_DIRECTIVE:_ Lift out, unaltered, the lines of the material below between the line holding "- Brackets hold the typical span" and the line holding "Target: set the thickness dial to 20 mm", counting both.

_EXCERPTED DATA:_
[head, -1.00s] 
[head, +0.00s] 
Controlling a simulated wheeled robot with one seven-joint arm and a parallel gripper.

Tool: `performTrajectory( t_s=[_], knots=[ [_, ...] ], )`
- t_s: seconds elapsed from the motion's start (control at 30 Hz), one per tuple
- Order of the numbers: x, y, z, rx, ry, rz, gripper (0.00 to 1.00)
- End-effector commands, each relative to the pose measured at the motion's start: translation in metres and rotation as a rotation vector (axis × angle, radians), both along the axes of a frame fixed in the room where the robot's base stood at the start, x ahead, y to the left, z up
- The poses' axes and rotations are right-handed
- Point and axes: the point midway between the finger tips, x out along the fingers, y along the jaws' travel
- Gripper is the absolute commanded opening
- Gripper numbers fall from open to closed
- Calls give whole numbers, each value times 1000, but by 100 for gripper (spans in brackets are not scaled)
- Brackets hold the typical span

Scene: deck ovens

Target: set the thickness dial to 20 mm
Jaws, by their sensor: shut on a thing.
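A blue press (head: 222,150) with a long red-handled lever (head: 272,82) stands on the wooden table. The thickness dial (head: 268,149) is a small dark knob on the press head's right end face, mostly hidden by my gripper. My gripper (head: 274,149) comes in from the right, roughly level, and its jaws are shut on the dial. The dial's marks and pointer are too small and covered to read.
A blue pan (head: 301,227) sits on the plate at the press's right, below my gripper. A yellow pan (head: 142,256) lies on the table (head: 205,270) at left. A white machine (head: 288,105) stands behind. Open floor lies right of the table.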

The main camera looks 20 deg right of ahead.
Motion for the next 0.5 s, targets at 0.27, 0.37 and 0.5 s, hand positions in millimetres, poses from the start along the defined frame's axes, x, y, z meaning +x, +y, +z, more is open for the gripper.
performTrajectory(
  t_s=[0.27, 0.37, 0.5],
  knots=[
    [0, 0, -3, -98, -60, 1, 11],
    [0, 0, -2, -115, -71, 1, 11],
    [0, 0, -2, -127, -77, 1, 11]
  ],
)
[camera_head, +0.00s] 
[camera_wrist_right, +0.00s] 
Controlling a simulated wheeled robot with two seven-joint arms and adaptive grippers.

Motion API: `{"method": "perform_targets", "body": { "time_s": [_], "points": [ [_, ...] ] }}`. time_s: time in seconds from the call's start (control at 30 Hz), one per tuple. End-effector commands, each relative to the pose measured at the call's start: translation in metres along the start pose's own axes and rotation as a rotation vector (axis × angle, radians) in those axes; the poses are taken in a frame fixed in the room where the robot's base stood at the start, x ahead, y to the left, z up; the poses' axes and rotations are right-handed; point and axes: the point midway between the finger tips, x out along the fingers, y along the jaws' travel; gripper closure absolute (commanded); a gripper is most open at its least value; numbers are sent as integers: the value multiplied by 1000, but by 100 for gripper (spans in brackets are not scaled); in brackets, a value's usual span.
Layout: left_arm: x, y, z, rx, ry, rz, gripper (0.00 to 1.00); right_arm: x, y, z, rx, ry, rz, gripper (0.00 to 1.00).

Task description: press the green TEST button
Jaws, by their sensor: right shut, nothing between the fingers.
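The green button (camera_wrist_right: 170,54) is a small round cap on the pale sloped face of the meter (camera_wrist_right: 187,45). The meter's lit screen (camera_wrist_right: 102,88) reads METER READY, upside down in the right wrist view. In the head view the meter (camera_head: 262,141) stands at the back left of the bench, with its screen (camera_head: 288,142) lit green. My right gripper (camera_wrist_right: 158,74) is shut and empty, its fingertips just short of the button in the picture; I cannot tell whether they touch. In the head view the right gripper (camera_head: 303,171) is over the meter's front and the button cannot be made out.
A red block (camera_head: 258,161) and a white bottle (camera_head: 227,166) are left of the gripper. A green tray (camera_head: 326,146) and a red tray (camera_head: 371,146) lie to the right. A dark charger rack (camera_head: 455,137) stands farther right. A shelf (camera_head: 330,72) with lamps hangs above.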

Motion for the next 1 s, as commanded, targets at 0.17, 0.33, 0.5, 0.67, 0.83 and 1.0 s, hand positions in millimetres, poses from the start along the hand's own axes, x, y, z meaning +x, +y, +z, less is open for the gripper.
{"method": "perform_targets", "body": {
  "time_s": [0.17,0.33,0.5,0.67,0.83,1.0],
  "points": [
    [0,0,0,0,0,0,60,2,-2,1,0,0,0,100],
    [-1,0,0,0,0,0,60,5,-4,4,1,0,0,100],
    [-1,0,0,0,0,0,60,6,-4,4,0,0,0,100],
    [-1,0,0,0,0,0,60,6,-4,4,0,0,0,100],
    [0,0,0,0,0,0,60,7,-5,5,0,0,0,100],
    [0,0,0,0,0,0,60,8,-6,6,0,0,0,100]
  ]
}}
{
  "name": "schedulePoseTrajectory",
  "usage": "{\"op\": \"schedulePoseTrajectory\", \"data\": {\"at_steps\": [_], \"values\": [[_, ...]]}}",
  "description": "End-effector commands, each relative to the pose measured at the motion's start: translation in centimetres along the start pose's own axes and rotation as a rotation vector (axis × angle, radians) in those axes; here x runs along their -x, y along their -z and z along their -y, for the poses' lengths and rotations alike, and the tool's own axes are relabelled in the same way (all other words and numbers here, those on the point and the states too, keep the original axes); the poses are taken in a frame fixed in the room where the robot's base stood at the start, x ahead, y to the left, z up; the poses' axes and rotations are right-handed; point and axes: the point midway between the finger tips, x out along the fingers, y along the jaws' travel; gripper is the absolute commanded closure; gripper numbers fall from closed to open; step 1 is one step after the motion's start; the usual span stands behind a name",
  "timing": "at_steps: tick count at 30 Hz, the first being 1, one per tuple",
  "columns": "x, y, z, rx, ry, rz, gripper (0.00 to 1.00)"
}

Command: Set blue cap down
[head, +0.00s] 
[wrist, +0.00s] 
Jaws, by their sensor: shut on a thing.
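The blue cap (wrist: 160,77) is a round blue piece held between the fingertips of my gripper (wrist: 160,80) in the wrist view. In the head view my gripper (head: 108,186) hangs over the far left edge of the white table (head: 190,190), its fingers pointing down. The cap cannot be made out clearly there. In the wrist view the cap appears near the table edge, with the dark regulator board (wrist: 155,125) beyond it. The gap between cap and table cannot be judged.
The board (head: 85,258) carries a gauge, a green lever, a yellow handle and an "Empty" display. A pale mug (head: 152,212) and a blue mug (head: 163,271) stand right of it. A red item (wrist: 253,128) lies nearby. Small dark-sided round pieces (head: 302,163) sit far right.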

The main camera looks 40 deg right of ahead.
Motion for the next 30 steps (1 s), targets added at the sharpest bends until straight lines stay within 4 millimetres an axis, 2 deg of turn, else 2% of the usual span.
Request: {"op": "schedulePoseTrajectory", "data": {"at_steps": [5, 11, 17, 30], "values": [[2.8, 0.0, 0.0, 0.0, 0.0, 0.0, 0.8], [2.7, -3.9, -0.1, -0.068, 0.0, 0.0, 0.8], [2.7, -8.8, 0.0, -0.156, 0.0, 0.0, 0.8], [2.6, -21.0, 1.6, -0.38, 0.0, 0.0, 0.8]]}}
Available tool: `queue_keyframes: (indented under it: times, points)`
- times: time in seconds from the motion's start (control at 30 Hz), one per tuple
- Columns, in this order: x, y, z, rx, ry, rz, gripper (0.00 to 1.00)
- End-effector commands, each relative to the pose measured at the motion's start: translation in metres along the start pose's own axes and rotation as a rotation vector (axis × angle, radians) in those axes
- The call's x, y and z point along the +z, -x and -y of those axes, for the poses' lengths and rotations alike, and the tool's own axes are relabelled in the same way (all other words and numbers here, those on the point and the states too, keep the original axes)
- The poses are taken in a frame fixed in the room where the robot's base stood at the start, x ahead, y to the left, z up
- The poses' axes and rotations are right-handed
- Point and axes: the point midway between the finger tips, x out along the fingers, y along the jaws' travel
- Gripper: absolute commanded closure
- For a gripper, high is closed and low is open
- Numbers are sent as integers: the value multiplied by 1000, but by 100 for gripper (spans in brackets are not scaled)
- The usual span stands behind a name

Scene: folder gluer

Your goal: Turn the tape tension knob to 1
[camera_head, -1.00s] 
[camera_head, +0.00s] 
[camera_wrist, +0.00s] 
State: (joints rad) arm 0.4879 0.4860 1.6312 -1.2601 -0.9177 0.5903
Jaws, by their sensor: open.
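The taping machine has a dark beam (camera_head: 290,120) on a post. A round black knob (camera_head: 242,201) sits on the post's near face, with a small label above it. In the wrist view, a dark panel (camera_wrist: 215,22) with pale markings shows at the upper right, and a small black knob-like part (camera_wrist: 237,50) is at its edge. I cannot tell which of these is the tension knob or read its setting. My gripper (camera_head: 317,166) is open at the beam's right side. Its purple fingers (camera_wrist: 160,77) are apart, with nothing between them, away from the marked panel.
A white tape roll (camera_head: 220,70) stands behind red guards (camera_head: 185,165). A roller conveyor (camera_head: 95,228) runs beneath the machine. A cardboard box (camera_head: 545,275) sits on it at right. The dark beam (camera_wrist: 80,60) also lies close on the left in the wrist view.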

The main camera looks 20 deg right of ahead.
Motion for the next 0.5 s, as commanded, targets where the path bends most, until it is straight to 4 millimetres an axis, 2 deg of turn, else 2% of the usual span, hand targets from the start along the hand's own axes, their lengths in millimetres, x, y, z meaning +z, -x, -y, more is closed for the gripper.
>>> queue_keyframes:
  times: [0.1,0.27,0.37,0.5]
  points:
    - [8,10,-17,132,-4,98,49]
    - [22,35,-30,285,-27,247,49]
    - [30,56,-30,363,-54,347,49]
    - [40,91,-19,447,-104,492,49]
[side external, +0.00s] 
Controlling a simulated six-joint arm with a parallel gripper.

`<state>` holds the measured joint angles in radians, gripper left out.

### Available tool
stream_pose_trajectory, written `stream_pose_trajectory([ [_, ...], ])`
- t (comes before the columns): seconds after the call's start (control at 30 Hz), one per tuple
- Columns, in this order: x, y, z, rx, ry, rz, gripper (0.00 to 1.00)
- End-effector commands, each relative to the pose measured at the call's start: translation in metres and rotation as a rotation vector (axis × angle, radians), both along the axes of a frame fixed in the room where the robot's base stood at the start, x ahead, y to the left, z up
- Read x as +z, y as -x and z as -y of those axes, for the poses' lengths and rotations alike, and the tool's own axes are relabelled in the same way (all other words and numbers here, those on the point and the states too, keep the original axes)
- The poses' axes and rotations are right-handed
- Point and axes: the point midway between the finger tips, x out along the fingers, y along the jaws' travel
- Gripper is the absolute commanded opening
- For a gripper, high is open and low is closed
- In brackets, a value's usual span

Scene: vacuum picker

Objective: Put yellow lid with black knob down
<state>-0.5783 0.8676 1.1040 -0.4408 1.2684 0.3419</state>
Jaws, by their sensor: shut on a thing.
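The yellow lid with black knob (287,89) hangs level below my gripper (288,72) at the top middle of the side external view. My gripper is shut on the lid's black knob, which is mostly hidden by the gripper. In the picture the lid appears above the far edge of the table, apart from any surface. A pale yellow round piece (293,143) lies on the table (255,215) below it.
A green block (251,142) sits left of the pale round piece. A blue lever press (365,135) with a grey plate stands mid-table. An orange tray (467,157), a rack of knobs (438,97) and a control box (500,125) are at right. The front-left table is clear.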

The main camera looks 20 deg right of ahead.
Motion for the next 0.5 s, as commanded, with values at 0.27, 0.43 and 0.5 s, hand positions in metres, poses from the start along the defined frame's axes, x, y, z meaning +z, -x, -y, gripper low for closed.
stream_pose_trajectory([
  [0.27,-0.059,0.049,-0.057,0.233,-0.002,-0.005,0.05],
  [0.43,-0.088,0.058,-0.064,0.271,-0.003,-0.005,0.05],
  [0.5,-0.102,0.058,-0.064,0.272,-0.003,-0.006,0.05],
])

_RESPONSE TO THIS TASK:_
- Brackets hold the typical span

Scene: deck ovens

Target: set the thickness dial to 20 mm

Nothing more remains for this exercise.